PROBLEM DETAILS
Retype the run of lines that opens with the line containing "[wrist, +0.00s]" and closes with the line containing "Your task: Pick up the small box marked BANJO", exactly and inclusively, but skip the pictures.

** START **

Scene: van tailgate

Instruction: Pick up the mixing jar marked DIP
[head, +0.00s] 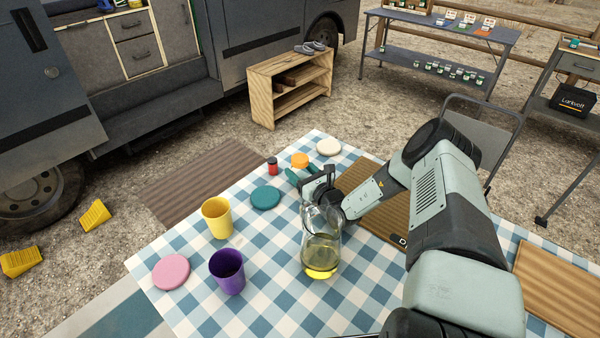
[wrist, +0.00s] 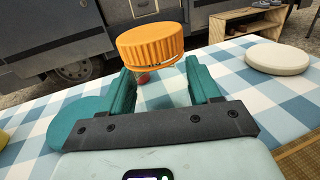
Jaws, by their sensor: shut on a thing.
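A jar with a ribbed orange lid (head: 300,160) is at my gripper's fingertips, beyond the glass vessel in the head view. In the wrist view its orange lid (wrist: 151,44) sits large above and between the two teal fingers. My gripper (head: 304,178) is shut on this jar below the lid; its fingers (wrist: 163,88) stand apart on either side. The jar's body is see-through or hidden and hard to make out. I cannot read a DIP mark on it. I cannot tell whether its base touches the table.
A glass vessel with yellow liquid (head: 320,257) stands close in front of my gripper.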

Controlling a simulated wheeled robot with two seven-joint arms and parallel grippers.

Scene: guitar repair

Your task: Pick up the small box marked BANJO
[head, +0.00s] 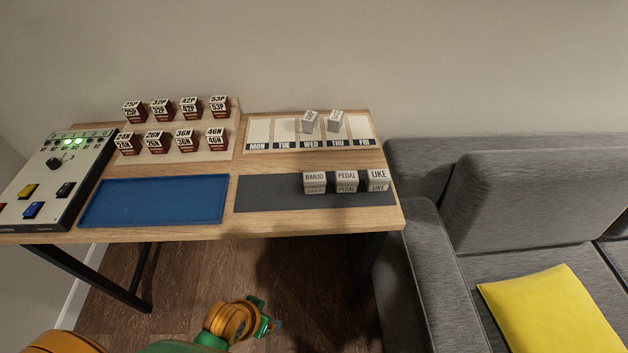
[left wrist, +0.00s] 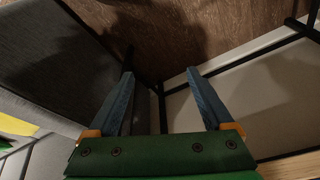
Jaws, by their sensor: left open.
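The small white box marked BANJO (head: 314,182) stands on the dark grey mat (head: 262,192) at the front right of the table. It is the leftmost of a row with the boxes marked PEDAL (head: 346,181) and UKE (head: 378,180). My left gripper (head: 270,326) is low in the head view, in front of the table and well away from the box. In the left wrist view its two blue fingers (left wrist: 160,88) are spread apart with nothing between them. The box is not in the left wrist view. My right gripper is not in view.
A blue tray (head: 154,201) lies left of the mat. Behind are a weekday board (head: 258,132) with two white boxes and a board (head: 216,153) of several dark red boxes. A control panel (head: 56,180) is at the left, a grey sofa (head: 520,205) at the right.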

** END **

PROBLEM SOLUTION
[wrist, +0.00s] 
Jaws, by their sensor: shut on a thing.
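A jar with a ribbed orange lid (head: 300,160) is at my gripper's fingertips, beyond the glass vessel in the head view. In the wrist view its orange lid (wrist: 151,44) sits large above and between the two teal fingers. My gripper (head: 304,178) is shut on this jar below the lid; its fingers (wrist: 163,88) stand apart on either side. The jar's body is see-through or hidden and hard to make out. I cannot read a DIP mark on it. I cannot tell whether its base touches the table.
A glass vessel with yellow liquid (head: 320,257) stands close in front of my gripper.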

Controlling a simulated wheeled robot with two seven-joint arms and parallel grippers.

Scene: guitar repair

Your task: Pick up the small box marked BANJO

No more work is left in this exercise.